Ani DiFranco
Canon
Righteous Babe
2007
B



i remember Ani DiFranco! She had a nose ring and green hair, right? Me and my friend bought her CDs in junior high and saw her and we were totally blown away that a folksinger would have a turntablist and horn players in her entourage. Saw her open for Dylan, too, and he seemed honestly a bit freaked out by her.

That was back in the ‘90s, when difference was celebrated in Lollapalooza’s freak show, when something like Lilith Fair could’ve taken place. In the crazy alt-vacuum of the ‘90s, where anyone stood a chance at a hit, even oddities like the Breeders and Crash Test Dummies, a bald, wordy, bisexual feminist icon of the underground who put out her own records could go Gold. I’m pretty sure this kind of DIY success has only happened twice, the other being Fugazi. I know I’m discounting her still-sizeable cult and her recent streak of Grammy wins for er, Best CD Package, but the very release of this best-of, by a CEO (ick, hate that word, don’t you Ani), implies even our 19-albums-in-17-years-including-one-studio-double-Jesus-Christ sweetheart a) finally knows her best is behind her and b) wants a teensy tiny piece of the exploitation game, too.

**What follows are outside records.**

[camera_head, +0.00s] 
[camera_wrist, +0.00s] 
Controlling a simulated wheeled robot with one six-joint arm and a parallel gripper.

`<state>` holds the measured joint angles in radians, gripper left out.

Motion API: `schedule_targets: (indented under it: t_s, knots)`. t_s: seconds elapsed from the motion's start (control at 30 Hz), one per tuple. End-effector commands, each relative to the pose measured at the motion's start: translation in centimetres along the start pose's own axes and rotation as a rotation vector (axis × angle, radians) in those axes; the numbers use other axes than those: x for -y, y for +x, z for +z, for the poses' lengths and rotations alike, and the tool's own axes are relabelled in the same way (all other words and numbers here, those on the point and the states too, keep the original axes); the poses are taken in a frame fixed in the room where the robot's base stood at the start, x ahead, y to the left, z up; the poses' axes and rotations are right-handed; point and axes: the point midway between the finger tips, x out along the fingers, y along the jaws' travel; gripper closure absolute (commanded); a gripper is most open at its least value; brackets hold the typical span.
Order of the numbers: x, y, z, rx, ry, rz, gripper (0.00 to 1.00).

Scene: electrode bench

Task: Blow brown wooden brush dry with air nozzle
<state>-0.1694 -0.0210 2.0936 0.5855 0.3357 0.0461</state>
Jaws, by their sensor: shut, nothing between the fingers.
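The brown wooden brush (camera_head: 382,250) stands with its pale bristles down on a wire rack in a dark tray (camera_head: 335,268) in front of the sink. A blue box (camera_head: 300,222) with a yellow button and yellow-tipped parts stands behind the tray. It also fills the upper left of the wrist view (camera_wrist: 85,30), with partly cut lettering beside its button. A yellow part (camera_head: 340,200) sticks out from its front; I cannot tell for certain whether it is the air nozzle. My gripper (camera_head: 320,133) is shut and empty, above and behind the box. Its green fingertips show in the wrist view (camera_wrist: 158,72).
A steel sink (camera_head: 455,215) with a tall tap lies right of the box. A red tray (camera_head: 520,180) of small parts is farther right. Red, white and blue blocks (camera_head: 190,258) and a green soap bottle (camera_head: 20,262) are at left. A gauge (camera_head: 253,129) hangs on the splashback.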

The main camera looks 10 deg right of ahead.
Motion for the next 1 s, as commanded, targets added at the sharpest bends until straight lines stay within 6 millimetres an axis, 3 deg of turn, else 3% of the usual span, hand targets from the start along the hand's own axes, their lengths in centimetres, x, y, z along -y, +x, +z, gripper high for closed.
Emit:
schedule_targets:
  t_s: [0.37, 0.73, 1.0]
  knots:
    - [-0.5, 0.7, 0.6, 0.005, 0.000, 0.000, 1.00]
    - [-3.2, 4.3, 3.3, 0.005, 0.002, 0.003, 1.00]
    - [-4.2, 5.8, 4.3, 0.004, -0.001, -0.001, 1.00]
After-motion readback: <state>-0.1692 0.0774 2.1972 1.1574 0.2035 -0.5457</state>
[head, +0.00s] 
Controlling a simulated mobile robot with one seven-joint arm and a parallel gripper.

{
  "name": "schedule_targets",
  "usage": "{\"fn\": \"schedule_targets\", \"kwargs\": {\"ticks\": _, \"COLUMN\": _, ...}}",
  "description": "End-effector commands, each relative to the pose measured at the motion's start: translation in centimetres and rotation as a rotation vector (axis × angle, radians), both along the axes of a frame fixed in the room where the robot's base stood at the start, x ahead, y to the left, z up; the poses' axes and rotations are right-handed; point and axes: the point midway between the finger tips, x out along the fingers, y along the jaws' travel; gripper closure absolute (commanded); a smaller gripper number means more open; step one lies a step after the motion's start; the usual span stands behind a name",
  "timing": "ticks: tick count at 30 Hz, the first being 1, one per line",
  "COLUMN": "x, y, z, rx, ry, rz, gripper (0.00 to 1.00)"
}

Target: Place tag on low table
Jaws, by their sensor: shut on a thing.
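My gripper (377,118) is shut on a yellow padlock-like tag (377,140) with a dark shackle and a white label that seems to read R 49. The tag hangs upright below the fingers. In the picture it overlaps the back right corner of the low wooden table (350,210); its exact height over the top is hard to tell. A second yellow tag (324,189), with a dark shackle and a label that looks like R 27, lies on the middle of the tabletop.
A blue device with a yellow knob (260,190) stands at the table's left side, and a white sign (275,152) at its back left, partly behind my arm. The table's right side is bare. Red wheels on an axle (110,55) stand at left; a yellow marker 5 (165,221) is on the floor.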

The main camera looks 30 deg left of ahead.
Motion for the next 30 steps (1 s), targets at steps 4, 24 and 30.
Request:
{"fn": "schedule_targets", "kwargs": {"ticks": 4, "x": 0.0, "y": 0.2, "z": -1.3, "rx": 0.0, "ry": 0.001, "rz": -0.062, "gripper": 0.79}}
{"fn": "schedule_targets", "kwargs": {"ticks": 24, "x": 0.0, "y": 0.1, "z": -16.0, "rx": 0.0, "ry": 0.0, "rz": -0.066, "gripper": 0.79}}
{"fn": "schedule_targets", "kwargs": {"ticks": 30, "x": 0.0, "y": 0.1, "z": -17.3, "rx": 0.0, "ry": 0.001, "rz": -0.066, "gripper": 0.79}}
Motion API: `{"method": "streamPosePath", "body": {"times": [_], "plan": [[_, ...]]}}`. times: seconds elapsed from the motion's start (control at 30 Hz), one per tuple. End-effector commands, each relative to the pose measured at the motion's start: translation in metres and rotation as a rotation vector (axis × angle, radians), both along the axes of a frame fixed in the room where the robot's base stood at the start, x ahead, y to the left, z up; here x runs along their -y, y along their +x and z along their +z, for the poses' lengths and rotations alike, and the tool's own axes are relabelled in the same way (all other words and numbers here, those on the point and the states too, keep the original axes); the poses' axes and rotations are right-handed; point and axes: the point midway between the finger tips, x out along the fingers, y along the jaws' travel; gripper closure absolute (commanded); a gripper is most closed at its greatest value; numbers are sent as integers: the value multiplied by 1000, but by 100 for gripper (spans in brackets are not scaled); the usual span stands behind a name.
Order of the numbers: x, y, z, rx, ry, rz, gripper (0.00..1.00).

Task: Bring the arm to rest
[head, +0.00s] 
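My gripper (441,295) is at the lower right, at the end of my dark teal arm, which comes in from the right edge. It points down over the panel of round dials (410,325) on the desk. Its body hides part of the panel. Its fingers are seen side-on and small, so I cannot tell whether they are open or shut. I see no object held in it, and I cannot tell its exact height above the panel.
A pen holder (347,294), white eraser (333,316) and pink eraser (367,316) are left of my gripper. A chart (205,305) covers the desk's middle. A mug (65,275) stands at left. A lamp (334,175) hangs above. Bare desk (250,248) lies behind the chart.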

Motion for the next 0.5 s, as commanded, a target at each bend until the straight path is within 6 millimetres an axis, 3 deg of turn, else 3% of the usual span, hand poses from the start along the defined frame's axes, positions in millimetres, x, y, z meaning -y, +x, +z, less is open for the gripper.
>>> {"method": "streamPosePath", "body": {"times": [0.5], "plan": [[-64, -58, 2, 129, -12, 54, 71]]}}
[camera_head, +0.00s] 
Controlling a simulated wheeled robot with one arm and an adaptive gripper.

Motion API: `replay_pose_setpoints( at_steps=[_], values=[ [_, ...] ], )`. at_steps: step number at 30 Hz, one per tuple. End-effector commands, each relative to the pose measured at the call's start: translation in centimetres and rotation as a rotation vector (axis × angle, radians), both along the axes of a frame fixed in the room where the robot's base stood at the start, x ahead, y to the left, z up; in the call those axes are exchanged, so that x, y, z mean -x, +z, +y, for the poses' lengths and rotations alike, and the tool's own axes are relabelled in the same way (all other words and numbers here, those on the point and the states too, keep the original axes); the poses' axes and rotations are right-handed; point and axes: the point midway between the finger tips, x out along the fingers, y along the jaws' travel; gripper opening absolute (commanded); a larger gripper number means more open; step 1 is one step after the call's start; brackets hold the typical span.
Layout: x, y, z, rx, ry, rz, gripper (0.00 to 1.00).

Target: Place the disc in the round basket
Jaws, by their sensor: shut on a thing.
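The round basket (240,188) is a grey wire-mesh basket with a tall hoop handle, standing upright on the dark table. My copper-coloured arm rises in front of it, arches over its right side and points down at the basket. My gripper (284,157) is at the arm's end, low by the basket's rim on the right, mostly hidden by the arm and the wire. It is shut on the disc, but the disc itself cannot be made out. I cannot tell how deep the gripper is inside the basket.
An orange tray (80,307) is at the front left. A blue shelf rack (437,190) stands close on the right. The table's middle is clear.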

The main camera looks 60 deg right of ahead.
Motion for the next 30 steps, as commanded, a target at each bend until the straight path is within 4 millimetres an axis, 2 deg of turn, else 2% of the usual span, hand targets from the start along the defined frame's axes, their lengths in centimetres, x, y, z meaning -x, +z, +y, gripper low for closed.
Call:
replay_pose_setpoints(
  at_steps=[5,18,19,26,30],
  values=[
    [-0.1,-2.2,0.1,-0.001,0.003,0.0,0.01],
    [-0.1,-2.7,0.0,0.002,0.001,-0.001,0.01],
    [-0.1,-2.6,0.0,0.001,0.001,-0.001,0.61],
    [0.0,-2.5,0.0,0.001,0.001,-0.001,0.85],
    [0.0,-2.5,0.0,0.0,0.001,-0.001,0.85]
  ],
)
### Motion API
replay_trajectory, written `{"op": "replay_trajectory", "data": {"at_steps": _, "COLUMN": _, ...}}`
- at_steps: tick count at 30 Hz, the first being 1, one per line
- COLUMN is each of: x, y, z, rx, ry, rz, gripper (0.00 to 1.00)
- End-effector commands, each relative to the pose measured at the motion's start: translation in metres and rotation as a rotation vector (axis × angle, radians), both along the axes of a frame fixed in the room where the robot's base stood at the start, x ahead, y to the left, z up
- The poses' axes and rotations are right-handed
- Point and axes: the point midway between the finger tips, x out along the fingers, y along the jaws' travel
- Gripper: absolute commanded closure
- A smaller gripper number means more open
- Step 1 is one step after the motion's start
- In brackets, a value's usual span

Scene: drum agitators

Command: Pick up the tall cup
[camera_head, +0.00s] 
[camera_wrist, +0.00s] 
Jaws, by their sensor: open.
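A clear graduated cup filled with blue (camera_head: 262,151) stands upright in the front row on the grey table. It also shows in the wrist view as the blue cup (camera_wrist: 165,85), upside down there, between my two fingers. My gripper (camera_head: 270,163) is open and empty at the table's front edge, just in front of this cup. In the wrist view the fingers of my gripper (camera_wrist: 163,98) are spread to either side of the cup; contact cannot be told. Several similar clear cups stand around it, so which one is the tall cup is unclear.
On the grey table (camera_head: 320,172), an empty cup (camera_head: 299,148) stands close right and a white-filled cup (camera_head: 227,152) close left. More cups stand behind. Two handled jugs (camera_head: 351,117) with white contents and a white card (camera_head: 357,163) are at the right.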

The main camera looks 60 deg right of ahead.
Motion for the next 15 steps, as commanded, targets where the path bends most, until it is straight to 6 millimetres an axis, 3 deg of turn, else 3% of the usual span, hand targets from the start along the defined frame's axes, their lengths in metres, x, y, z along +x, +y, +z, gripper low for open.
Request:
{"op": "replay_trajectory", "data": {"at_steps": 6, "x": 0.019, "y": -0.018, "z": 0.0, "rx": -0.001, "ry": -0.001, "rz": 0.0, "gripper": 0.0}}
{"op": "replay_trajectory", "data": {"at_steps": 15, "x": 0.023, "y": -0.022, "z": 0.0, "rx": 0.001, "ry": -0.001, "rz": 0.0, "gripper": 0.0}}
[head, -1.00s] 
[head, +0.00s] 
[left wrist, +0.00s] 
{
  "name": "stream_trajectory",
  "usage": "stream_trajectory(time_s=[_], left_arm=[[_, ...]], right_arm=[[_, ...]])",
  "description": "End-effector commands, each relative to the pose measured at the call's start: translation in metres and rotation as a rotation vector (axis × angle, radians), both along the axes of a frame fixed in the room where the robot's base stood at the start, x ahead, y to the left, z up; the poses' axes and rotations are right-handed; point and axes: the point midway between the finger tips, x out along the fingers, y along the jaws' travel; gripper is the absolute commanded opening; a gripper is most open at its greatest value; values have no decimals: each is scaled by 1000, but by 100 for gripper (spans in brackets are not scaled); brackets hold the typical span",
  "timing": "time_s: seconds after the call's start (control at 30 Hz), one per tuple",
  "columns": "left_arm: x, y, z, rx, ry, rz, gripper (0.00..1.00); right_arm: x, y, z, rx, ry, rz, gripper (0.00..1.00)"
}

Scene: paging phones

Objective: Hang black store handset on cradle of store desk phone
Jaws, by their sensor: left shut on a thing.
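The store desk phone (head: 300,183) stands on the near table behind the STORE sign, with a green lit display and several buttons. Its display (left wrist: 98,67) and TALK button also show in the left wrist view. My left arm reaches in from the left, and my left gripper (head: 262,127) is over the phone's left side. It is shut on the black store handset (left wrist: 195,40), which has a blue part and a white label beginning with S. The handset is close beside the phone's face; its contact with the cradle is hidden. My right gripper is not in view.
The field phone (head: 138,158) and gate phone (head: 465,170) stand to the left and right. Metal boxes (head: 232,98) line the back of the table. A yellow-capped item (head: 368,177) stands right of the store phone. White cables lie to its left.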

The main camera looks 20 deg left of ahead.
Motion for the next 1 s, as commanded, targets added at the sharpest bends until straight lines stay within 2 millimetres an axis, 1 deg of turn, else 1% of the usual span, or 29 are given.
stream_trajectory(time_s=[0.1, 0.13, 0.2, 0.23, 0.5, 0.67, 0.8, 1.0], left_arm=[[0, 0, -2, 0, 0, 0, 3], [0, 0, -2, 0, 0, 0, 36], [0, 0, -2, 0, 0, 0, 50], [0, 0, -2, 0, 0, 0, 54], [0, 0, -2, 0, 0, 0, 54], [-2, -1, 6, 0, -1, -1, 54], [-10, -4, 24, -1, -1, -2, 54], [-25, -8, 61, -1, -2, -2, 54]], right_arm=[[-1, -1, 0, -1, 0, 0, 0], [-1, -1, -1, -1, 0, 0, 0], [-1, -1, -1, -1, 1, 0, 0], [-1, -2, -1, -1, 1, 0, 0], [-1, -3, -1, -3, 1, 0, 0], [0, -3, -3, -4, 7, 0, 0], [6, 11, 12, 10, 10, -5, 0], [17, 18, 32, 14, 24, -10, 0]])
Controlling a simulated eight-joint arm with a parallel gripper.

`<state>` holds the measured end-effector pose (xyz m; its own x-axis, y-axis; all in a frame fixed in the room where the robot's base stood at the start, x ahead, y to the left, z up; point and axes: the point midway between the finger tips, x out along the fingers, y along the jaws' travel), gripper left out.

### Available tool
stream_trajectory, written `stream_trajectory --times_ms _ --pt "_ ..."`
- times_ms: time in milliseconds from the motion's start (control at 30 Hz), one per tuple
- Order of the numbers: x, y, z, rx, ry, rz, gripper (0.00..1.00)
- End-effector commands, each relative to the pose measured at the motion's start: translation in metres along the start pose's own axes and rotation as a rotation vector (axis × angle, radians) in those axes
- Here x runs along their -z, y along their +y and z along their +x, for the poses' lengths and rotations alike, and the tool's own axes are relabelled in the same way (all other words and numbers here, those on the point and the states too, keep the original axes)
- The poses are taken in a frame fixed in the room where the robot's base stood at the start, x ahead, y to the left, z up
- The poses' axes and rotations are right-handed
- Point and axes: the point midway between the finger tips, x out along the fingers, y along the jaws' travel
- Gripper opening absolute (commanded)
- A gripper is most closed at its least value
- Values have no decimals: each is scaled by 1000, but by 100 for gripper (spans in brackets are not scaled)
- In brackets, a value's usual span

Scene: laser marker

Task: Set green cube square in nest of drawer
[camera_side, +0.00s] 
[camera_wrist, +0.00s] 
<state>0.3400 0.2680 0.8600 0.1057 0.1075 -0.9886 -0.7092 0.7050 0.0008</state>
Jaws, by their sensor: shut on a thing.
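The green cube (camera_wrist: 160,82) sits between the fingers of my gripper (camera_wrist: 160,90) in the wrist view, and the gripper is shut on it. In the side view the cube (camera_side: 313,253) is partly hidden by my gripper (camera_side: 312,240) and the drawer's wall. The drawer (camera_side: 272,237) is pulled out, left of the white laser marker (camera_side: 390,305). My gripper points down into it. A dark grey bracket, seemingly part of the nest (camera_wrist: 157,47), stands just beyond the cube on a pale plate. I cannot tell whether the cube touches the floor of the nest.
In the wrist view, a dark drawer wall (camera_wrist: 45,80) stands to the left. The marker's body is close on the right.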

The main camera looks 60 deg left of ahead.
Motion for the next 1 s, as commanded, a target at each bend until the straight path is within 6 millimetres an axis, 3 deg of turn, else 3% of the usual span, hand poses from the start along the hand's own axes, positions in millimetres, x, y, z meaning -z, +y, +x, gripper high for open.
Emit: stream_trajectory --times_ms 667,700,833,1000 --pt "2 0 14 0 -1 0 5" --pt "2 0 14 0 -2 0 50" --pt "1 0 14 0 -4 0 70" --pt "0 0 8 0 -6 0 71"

It’s nothing to be ashamed of; she’s worked her ass off. Money may be the root of all evil but it’s also the root of all health insurance. And it’s not like she hasn’t larded her catalogue with double lives—the first of which was great, actually—and remix/EP ephemera before. None of these were great offenses, though I never did watch the late-period DVD I was gifted one Hanukkah, but it’s clear she’s been at the hookah with her buddy Prince, who’s finally begun repackaging himself in “Very Best Ofs” like it was Warner’s slave-driving 1992 again.

Pro: it is indeed true that Ani’s vast canon needs definitive cherry-picking, so jokes aside, Canon is welcome. Con: we have to trust The Artiste herself with the tracklisting, and that’s where the bandleader/CEO thing becomes a disadvantage. Never, ever, ever trust an artist’s self-selection, be it commercial wiseguys like Goo Goo Dolls (who left their two biggest breadwinners off their pointless “we rock out, too” gay-panic comp) or sole Mountain Goat herder John Darnielle, who thinks the morose Get Lonely is the best thing he’s ever done.

But then, her “best” picks might as well be as good as anyone else’s. From the fruitful period alone, Disc One’s string of stunners starts with two early gems this eight-albums-deep junior high schooler forgot: “Fire Door,” “God’s Country,” “Cradle & All,” “Shy,” “32 Flavors,” “Gravel,” “Untouchable Face,” and the easy three ringers from Little Plastic Castle, the album I’m pretty sure was the first fans got a bit pissy about, due to cavils like the “Under the Sea” horns on the title track (full disclosure: it’s my dad’s favorite).

But without “Anticipate,” “Letter to a John,” “In or Out,” “Adam & Eve,” all thoughtfully included on the real first-wave best-of, 1997’s live, mid-peak Living in Clip, and flubbing another opportunity to highlight the lost classic “What If No One’s Watching” (from Imperfectly, 1992, iTunes it!) you might as well be listening to another of her best almost-theres; Dilate and Not a Pretty Girl have the most reliable hit-miss ratios.

So the wild card (and really, always, in these tests) is Disc Two, which supposedly skims the stuff you missed (the “jazz” stuff). But even an off-the-trainer like me remembers “Going Once” or the funky “Swing” should’ve kicked the ass of “Hello Birmingham” to rep To the Teeth to open. The artiste surprisingly knows her later strengths a bit, picking should’ve-beens like the fantastic, stuttering “Here for Now,” the see-sawing “Manhole” and “Studying Stones,” and rescuing “Swim” from the rarely interesting and barely acknowledged Educated Guess. But it’s just not enough. Those formers are already best heard on Evolve and Knuckle Down, her best two ignored albums. So check those out instead; you’ll thank me when you get to “Slide.”

Alas, for all her scarily relevant “Move over Mr. Holiness, let the little people through,” she still wastes six minutes on meanderings like “You Had Time” (“You are china shop / And I am a bull / You are really good food / But I am full,” youch). Almost anything from 1992, when she really found her voice, through 1999’s strange, hypnotic Up Up Up Up Up Up will serve you with all the disconcertingly honest quotables, DIY slogans, and irregular, kilter-missing guitar hooks a casual fan could ever hope. As for our honorable CEO, she only proves that the Do It Yourself aesthetic should make exceptions for editing.